12Beaucoup de ces actes, s’ils apparaissent à l’étranger comme « la chose à faire » et témoignent ainsi, par contraste, de l’humanité et de la modernité du nouveau pouvoir en quête de stabilité, ont, pour les Rwandais survivants de tous bords, d’autres connotations. Comme l’a montré C. Vidal, à l’exception de la commémoration de 1995, chaque cérémonie commémorative a été dictée, dans ses formes, par des enjeux politiques. Pour la plupart, ces rituels réactivent la douleur et empêchent les cicatrices de se refermer. Les rituels massifs de commémoration prennent un caractère obligatoire : il importe, par sa présence, de manifester son adhésion à la vision officielle des faits et de leur commémoration. Or, pour une partie minoritaire de l’assistance, il s’agit de commémorer une victoire et un retour au pays, pour une autre d’afficher sa défaite afin d’éviter les accusations ; pour une autre enfin, les survivants tutsi eux-mêmes, les sens sont mitigés. Considérés comme complices par les vainqueurs (ils ne s’étaient pas ralliés à leur cause et ne sont pas morts non plus), ils ne peuvent faire leur deuil comme ils l’entendent ni, dans bien des cas, comme les rituels coutumiers le leur commanderaient. Les restes des leurs sont perdus et figés quelquefois dans ces mausolées imposés, ils sont coupés de leurs ancêtres et de leur descendance, du lien à la terre, aussi, que les rites funéraires réaffirment en temps ordinaires. Les commémorations imposées reproduisent symboliquement la séparation qu’ont subie autrefois les exilés revenus en vainqueurs et constituent ainsi leur revanche sur ceux restés au pays des ancêtres dont ils ont, quant à eux, été coupés. Elles ont permis, au plan international, de drainer des fonds de « réparation ».

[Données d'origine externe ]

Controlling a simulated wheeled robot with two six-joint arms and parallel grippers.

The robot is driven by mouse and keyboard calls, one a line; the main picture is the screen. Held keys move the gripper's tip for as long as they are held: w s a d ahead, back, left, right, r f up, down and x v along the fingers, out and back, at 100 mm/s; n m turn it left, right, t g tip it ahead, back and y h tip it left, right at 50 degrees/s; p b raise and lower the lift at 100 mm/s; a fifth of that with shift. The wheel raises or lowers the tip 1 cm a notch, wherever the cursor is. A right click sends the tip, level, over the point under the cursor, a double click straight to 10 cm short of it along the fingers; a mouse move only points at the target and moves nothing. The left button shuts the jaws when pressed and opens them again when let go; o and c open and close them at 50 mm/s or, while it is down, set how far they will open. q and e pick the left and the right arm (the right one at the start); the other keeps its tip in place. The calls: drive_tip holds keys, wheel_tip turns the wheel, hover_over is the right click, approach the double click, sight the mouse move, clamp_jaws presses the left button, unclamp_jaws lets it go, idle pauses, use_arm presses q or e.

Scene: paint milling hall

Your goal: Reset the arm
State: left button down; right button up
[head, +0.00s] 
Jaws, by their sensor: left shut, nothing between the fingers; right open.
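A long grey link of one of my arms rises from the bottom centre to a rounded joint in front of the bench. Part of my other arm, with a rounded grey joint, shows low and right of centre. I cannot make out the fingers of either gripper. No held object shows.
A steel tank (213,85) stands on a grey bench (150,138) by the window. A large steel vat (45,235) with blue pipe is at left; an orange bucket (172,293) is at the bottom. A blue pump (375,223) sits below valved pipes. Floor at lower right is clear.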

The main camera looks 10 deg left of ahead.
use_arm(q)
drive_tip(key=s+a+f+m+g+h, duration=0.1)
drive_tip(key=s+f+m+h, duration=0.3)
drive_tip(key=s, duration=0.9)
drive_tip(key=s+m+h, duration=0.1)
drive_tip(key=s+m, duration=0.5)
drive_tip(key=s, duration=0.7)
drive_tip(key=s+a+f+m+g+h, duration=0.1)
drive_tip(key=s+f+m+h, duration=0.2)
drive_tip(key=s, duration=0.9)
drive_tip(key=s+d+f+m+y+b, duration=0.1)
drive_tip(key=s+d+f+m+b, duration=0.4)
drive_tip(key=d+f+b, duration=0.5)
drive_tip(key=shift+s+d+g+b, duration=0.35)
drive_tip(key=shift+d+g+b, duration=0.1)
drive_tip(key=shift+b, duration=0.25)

13L’impunité des meurtriers prévalut au moment de l’indépendance et au début des années 1970. La justice apparaît donc à l’observateur comme une mesure indispensable pour rompre le cycle des violences, et, à l’intérieur, comme une démonstration de l’adhésion du pays aux normes internationales. Par ailleurs, c’est dans le domaine de la justice que l’aide extérieure semble la mieux défendable, même pour ceux qui ne donnent pas leur aval au gouvernement. La Belgique et les Pays-Bas, notamment, ont envoyé sur place des conseillers judiciaires. Tout au long du processus, le gouvernement rwandais insista pour que ces conseillers n’aient pas une connaissance antérieure du pays qu’ils visitaient en missions de courte durée. Si l’aide afflue tôt et se maintient [18] dans le domaine judiciaire, qui peut apparaître comme politiquement neutre, certains de ses aspects laissent toujours des questions pratiques pendantes. Le Tribunal pénal international du Rwanda « n’a jamais pu décoller et produire plus qu’un nombre ridicule de mises en accusation [19] ». Le nombre des suspects jugés, qui n’était que de 330 en 1998, ne s’est guère accru à la mesure du nombre des détenus. Assez rapidement, le gouvernement rwandais a opté pour le jugement individuel des quelque 120 000 prisonniers auxquels d’aucuns estimaient que des dizaines de milliers d’exilés rentrant au pays pourraient s’ajouter. Plusieurs organisations de défense des droits de l’homme ont soutenu l’approche judiciaire.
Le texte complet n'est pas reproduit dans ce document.